Esse caso é apenas um dos inúmeros de violência contra mulheres cometidos por homens influentes no Brasil. Em grande parte desses casos, os acusados recebem apoio de fãs e saem impunes, como aconteceu com o cantor MC Biel, o ex-BBB Felipe Prior e o jogador Dudu. Para a advogada na Unicef Mulheres, Ivanova Galan, a falta de punição na execução das leis que abordam a agressão contra a mulher é um fator atenuante que impede a luta contra a violência de gênero. “É necessário o fortalecimento de políticas, legislação e instituições para abordar o tema da violência de gênero e promover a igualdade de gênero.”, afirma.
Para a fundadora da página “Superação da Violência Doméstica” Marilha Boldt, essa questão vai além da igualdade de gênero. Conforme ela, o problema em si está relacionado a pessoas machistas dentro do juizado de violência doméstica. “O que eu vejo é que ainda há muitas mulheres machistas nesses poderes”, comentou. Ela também atua como advogada e explica que apesar de uma juíza dar a sentença, o homem pode recorrer à segunda instância. “Nela não há uma câmara criminal específica para os casos de violência doméstica, é extremamente garantista em prol do réu, na dúvida ele sempre se beneficia”, completou.
Marilha foi vítima de violência doméstica e usa sua voz para dar apoio a outras mulheres que passaram pelo mesmo. De acordo com a fundadora, elas se sentem tristes, fracassadas e revitimizadas pelo sistema ao verem os seus agressores ficando impunes dos crimes. Em casos que envolvem homens influentes e com dinheiro, a justiça tende a favorecê-los, e isso desmotiva as vítimas a denunciarem. “Já recebi denúncia falando que um homem foi visto puxando a mulher pelo cabelo na rua, como que processa esse cara se tem um desembargador por trás que é o pai dele?”. Então, muitas vezes as pessoas deixam isso de lado para não se expor, por conta do dinheiro, da influência política ou judiciário.

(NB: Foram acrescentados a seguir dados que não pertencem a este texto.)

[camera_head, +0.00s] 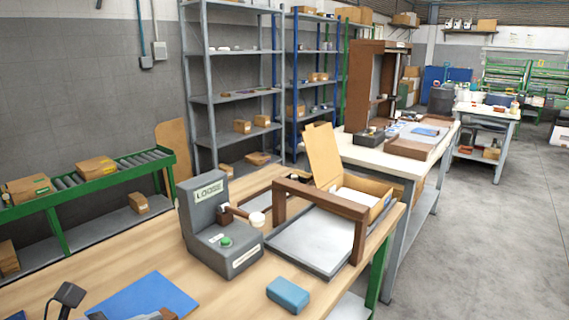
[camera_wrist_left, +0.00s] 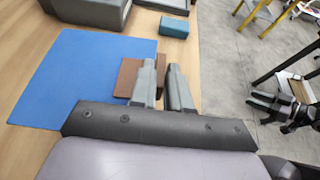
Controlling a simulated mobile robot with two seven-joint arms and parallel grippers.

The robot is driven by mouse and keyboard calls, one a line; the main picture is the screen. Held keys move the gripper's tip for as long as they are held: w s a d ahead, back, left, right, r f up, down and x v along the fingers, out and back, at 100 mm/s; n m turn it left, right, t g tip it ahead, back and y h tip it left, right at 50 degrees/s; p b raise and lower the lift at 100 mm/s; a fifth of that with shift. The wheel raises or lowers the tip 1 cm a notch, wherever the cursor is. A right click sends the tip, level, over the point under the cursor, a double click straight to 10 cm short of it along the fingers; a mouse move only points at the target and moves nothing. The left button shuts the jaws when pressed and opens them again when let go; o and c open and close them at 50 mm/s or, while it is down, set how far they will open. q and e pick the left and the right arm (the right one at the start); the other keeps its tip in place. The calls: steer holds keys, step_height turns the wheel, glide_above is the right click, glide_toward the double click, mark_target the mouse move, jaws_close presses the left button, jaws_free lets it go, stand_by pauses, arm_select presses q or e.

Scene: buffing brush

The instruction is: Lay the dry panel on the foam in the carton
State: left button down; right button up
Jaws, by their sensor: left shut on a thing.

Segundo Ivanova, durante muito tempo os sistemas jurídicos não reconheciam a gravidade da violência contra as mulheres. Isso continua trazendo consequências atualmente, pois a vítima não recebe o amparo necessário. Sendo assim, não é feita a justiça adequada para os agressores, o que normaliza a violência, como diz Marilha: “Muitas vítimas deixam até de seguir com o processo, porque elas sentem que são criminosas.” Ela ainda acrescenta que há um certo descaso na investigação, e a mulher acaba sendo responsável por levar todas as provas à delegacia para seguir com o processo.
Em meio a esse debate, a apresentadora e jornalista Ana Paula Araújo comenta em seu novo livro “Abuso – A cultura do estupro no Brasil” sobre dados alarmantes acerca do número de punições aplicadas. “Primeiro que a gente tem um universo de 90% dos casos que não são denunciados. E dos 10% que chegam até as delegacias, poucos têm uma investigação policial de fato.” Também é importante desmistificar a ideia de que todo agressor tem um padrão, pois isso dificulta ainda mais em reconhecer que todo homem é capaz de cometer esse tipo de crime, independente do ambiente que está inserido, como explica Ana Paula. “Estupradores também podem ser encontrados entre pais de família e estudantes universitários.”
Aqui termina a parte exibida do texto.